Rows from a robot dataset
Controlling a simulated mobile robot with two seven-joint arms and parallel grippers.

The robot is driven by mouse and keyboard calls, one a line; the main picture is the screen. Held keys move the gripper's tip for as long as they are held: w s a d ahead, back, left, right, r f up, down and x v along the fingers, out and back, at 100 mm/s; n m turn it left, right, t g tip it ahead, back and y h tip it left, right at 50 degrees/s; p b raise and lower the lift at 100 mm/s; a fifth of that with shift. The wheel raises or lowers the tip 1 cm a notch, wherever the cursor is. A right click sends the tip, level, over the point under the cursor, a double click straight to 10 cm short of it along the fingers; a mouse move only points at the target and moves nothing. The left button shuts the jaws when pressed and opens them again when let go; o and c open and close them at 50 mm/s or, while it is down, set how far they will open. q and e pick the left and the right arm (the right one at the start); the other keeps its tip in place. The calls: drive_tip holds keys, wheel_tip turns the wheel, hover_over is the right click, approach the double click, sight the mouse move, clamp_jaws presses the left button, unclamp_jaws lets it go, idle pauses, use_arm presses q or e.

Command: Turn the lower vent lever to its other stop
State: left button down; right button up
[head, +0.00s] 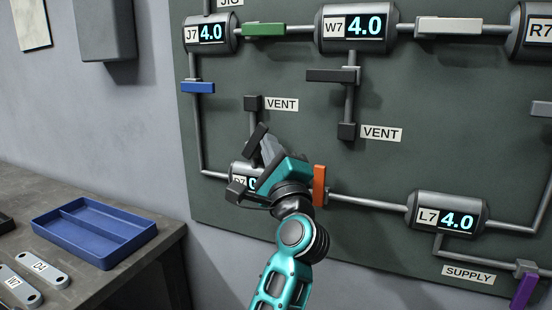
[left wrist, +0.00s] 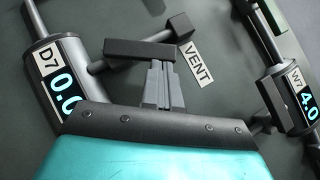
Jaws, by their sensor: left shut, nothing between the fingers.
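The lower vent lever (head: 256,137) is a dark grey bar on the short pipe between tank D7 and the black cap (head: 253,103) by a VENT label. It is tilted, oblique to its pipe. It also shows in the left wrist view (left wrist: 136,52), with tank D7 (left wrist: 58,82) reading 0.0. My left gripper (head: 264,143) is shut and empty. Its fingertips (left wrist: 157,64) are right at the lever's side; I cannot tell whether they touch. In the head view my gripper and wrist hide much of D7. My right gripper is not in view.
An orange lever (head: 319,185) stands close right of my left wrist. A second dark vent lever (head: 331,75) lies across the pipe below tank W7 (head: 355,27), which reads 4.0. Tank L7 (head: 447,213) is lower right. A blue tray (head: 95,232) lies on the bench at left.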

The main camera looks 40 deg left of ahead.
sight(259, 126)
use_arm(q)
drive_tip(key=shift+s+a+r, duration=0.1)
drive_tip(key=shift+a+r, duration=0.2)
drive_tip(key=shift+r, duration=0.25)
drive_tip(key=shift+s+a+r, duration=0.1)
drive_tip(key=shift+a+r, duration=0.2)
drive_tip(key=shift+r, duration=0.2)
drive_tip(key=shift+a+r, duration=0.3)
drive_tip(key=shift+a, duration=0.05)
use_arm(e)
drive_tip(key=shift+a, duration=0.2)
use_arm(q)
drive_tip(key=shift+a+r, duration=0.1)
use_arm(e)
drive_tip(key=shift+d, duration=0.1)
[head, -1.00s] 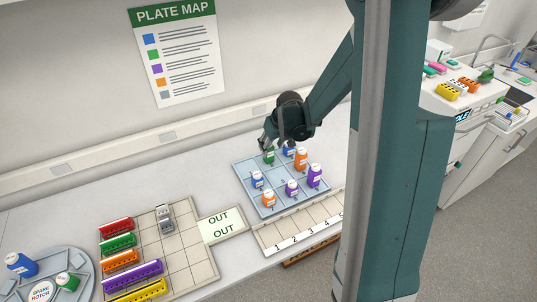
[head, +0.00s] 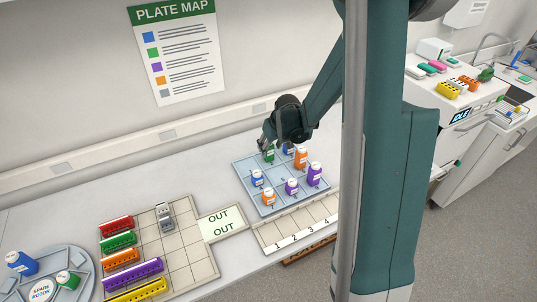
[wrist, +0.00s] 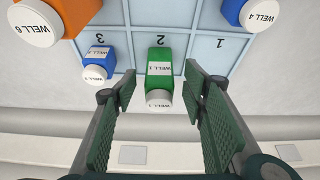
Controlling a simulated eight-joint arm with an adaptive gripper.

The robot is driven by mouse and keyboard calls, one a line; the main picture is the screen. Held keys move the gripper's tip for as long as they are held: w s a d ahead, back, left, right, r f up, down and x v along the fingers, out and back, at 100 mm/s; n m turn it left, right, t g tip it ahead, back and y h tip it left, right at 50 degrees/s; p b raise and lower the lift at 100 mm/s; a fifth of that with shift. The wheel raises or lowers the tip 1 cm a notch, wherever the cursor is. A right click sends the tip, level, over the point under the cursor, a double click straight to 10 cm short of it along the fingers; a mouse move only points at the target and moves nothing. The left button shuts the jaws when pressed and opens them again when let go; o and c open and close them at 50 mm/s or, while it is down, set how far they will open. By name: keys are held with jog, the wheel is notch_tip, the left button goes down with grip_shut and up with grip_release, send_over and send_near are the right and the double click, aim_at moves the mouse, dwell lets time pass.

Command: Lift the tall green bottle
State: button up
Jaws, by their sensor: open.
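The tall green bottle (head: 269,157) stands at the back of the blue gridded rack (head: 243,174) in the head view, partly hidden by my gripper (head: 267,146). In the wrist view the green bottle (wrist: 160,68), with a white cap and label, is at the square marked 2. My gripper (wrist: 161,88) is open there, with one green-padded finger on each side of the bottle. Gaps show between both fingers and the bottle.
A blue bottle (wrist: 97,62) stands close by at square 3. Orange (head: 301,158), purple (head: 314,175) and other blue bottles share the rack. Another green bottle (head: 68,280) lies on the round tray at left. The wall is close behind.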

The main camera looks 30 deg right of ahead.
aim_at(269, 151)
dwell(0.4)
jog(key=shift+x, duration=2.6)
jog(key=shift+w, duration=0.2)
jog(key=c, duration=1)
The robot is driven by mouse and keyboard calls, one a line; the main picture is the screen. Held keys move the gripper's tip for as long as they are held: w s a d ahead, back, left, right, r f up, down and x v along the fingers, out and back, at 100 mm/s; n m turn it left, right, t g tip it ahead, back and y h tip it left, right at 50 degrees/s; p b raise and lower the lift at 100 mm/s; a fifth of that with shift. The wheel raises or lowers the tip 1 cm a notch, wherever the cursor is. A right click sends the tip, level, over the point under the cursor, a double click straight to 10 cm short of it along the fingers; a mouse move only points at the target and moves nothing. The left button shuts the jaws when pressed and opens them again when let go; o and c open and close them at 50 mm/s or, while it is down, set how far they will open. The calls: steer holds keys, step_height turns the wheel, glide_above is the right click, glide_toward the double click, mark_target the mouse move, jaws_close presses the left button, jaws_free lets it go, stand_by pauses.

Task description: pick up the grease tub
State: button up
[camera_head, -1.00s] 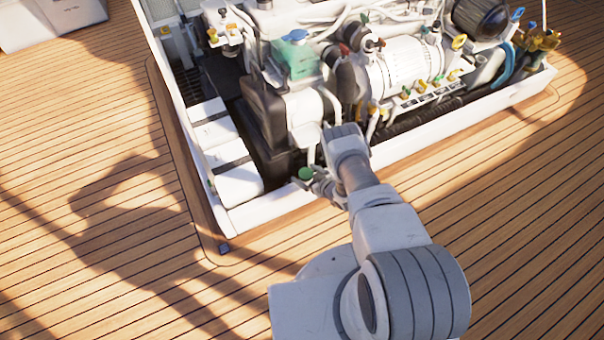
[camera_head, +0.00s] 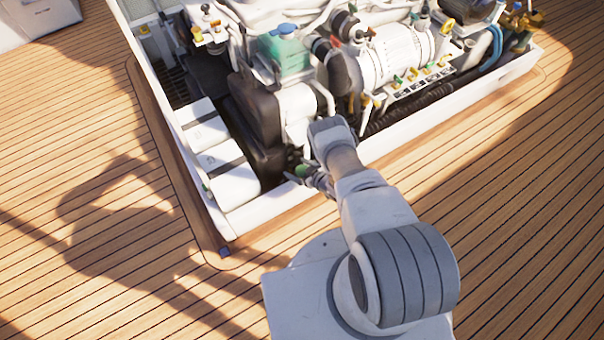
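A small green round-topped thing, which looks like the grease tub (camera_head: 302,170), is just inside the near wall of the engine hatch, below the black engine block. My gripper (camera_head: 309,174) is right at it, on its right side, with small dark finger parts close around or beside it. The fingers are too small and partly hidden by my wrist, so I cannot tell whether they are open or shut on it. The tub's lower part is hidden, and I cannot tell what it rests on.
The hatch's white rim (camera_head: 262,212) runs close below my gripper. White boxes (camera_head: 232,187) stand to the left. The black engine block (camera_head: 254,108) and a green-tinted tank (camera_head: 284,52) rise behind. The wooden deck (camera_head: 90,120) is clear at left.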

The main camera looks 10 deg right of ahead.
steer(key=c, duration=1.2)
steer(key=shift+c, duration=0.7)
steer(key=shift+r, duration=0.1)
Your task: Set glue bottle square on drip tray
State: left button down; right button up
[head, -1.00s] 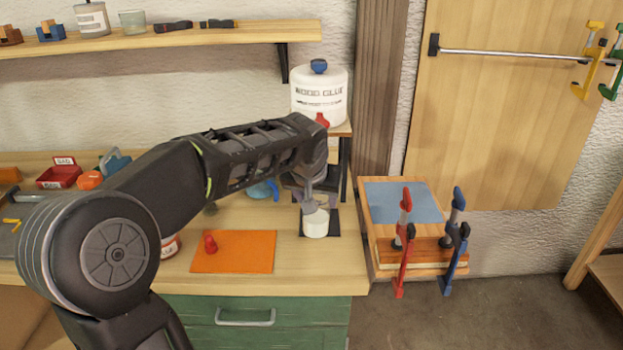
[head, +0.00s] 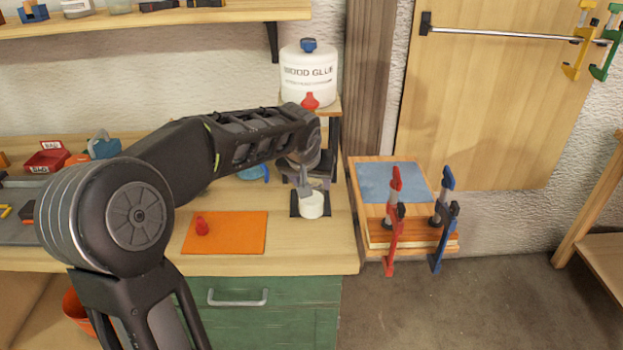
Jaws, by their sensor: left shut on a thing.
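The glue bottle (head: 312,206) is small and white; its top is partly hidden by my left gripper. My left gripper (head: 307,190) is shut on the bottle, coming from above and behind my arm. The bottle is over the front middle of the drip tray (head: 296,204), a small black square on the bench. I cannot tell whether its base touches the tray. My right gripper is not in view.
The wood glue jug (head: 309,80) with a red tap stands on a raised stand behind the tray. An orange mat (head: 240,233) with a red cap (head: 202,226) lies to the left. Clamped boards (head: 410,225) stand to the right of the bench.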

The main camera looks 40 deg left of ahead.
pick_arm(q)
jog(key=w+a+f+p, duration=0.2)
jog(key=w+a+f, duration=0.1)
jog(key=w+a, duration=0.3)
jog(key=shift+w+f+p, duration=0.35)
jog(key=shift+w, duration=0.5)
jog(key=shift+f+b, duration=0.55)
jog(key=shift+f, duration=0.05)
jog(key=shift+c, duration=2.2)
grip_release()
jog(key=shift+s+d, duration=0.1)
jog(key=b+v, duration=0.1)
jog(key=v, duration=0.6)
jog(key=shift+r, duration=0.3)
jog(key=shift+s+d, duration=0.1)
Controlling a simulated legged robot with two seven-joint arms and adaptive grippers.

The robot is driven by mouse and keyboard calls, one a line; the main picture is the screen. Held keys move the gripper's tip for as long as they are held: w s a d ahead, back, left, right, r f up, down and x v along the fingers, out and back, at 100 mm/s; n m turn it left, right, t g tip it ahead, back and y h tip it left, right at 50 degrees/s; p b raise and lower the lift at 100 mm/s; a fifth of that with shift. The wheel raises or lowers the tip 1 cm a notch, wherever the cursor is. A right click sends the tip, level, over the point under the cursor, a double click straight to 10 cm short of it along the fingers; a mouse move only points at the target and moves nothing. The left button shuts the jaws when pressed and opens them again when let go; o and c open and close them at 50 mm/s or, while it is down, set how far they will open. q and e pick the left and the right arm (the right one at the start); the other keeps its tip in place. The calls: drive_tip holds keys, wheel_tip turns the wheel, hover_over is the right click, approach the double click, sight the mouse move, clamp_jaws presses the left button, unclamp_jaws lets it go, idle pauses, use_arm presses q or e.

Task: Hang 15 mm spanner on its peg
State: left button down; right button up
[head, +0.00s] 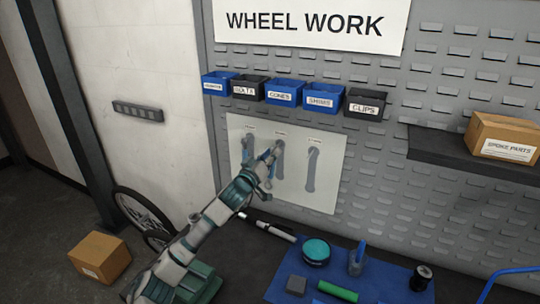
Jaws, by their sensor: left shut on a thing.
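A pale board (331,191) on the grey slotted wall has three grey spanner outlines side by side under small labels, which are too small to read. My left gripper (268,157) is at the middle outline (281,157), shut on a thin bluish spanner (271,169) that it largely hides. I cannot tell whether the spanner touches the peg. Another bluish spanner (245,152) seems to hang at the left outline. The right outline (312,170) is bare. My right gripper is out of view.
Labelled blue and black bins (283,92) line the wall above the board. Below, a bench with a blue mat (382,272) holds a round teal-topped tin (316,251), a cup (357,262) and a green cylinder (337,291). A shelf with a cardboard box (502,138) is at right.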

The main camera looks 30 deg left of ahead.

**Exercise task**
Identify which lines contain the word "grippers" and copy each one.

**Completed task**
Controlling a simulated mobile robot with two seven-joint arms and parallel grippers.
Controlling a simulated legged robot with two seven-joint arms and adaptive grippers.

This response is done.